In the data below, find every line that has the string "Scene", and copy it.

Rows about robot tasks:
━━━━━━━━━━━━━━━━━━━━━━━━━━━━━━

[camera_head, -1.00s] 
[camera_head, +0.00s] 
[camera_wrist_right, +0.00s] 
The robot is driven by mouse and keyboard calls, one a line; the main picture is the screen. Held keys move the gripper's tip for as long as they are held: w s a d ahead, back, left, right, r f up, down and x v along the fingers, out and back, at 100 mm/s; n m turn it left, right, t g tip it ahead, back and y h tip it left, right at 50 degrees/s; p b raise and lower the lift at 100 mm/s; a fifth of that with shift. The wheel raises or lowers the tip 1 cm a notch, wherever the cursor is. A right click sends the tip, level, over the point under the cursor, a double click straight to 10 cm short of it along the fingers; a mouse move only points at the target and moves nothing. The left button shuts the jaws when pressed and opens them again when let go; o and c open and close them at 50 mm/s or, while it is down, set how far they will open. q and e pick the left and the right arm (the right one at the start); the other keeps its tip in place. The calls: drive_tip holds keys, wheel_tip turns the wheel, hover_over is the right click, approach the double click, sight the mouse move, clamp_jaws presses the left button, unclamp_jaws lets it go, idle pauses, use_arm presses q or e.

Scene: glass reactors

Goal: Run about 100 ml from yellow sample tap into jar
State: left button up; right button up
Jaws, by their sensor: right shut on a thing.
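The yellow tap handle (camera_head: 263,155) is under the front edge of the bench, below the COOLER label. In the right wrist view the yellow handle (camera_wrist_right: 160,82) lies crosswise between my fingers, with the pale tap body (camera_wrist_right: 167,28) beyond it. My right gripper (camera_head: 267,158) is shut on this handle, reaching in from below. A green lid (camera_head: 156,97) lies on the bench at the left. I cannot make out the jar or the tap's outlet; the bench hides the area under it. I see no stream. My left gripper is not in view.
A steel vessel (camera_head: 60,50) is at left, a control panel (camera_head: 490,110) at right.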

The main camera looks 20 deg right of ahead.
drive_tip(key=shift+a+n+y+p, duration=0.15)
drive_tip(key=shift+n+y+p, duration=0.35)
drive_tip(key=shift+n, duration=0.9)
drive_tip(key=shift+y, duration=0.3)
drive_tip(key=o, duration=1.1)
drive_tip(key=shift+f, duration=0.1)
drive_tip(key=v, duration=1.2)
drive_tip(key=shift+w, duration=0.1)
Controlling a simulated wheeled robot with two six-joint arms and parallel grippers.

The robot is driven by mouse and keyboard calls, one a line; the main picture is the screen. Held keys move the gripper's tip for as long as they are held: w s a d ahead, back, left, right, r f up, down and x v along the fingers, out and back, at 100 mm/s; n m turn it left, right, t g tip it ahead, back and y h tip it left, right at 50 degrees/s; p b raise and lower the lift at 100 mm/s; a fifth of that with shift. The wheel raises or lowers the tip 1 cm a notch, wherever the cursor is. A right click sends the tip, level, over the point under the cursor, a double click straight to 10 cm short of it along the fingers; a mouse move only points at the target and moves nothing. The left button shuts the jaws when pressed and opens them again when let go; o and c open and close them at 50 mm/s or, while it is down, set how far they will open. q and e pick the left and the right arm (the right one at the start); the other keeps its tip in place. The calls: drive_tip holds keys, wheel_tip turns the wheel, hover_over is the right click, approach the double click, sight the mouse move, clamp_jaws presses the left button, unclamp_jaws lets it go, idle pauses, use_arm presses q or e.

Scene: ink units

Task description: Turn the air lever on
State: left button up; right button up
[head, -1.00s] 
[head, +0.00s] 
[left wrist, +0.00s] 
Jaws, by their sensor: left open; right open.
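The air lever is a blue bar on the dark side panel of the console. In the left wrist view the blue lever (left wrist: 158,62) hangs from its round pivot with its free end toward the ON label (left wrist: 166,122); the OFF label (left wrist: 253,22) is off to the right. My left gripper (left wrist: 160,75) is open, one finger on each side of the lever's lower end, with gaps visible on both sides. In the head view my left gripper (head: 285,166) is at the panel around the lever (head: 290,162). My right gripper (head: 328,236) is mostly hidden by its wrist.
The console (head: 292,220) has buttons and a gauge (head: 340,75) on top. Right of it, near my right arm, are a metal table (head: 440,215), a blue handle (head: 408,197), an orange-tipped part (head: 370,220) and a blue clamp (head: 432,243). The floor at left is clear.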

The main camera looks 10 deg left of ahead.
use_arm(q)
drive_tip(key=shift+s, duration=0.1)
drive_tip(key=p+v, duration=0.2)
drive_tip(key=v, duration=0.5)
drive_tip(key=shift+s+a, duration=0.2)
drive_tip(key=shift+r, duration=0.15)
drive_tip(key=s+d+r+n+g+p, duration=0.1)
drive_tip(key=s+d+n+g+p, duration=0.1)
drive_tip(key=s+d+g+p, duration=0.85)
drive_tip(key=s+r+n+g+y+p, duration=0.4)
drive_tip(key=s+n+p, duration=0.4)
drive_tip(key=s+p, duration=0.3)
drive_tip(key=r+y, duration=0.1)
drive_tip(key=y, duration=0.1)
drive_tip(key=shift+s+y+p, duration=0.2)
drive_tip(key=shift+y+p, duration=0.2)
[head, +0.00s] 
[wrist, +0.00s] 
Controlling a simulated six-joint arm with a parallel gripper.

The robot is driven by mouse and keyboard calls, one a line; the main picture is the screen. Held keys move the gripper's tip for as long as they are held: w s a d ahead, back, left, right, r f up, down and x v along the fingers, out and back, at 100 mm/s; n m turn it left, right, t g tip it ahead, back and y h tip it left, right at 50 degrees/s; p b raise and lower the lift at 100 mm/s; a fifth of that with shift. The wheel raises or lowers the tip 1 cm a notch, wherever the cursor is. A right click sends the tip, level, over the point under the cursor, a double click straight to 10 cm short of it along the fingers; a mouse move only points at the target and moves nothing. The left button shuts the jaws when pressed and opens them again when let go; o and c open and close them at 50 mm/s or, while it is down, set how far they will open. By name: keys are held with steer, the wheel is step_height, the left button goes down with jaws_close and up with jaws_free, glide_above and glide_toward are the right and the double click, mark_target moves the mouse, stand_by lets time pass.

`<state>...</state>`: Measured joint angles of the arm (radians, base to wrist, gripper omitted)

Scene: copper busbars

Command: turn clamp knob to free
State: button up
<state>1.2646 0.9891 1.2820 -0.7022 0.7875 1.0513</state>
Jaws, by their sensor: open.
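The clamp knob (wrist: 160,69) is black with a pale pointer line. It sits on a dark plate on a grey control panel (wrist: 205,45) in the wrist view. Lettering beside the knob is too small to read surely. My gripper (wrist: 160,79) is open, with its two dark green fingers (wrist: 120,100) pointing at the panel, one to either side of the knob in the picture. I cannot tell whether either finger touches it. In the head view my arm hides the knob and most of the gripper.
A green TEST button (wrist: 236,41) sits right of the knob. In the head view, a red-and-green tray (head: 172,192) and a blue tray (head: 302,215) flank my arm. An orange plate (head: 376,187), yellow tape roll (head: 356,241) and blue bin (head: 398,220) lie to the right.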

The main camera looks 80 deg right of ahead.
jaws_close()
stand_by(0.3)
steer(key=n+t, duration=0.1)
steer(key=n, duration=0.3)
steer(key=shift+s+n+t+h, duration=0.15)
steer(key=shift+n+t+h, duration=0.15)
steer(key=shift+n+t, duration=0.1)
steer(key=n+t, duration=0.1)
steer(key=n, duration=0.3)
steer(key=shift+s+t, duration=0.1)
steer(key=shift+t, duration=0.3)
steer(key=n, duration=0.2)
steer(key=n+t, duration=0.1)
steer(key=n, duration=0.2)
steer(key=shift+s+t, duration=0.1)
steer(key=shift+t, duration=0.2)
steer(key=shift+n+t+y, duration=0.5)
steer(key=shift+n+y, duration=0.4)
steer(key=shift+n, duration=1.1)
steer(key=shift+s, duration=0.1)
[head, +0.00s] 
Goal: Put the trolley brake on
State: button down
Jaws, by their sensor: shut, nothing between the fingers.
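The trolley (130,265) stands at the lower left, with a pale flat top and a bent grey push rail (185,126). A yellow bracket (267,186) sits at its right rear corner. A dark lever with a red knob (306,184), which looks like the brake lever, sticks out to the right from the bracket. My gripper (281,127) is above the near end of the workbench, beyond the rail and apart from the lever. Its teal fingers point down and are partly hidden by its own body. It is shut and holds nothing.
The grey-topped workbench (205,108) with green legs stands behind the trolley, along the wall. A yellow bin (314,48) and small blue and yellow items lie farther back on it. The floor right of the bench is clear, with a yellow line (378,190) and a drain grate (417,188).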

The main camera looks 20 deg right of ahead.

━━━━━━━━━━━━━━━━━━━━━━━━━━━━━━

» **Solved problem**
Scene: glass reactors
Scene: ink units
Scene: copper busbars

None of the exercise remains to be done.